When Hanna came home, one of the first things I did was to borrow a mastiff sized crate to keep her in overnight. Thankfully, Hanna was housebroken in a record fast period of time, which is good, because she greatly prefers to sleep on the leather sofa, with her head hanging off the side.
This left the crate free for us to move Billie into, along with her litter box and her collection of stuffed toys and stolen work socks (she likes to grab them out of the laundry room, and bury them underneath her bed).
Every night, I would kiss Billie on the nose, and tuck her into bed with a few cookies for snacks, or maybe a small dish of food (babies need a nosh in the middle of the night, is my reasoning). I’d lock the crate door, of course – a living room holds an entire world of trouble for puppies to get into.
The trouble came to Billie anyways, because almost every morning I was getting up and finding her either wandering around the living room, or sleeping curled up next to her mother, Bunny, in the big dog bed in front of the bookcase. After a week of this, I was starting to think I was either senile, losing my mind or that I had a dog who was some sort of canine prodigy escape artist.

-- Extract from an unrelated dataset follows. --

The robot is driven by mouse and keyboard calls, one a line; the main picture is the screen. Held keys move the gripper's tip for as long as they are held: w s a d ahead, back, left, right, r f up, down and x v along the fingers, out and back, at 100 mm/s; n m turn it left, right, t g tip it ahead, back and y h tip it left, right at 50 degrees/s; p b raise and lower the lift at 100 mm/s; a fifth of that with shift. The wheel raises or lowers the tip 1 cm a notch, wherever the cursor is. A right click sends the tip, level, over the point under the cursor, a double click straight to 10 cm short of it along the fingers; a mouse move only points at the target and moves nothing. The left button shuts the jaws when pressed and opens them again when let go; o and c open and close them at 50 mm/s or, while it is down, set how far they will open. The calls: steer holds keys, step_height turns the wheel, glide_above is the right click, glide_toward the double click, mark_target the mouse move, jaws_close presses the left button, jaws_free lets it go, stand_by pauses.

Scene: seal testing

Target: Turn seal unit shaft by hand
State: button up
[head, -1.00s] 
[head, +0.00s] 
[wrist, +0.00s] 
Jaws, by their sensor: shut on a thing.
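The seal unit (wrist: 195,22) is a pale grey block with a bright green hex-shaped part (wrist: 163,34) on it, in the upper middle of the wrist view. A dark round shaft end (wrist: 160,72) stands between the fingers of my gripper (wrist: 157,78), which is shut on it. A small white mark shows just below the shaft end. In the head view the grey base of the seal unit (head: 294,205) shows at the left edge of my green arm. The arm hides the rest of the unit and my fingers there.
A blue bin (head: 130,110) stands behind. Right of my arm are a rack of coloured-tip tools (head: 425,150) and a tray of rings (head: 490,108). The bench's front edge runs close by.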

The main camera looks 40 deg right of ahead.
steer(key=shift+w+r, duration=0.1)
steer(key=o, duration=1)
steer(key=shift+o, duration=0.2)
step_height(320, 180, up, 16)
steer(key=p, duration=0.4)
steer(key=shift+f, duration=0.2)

Turns out, it was that last one.
One afternoon, I left Billie’s half eaten dish of food inside her crate – Billie was more interested in getting outside to play with Hanna and Brigid. A few minutes later, I heard a clanking noise, and looked over to see Bunny nosing around the crate door. In short order, she pawed the lower crate latch open, slipped inside, and finished off Billie’s food.
I don’t know why I didn’t just assume it was Bunny in the first place.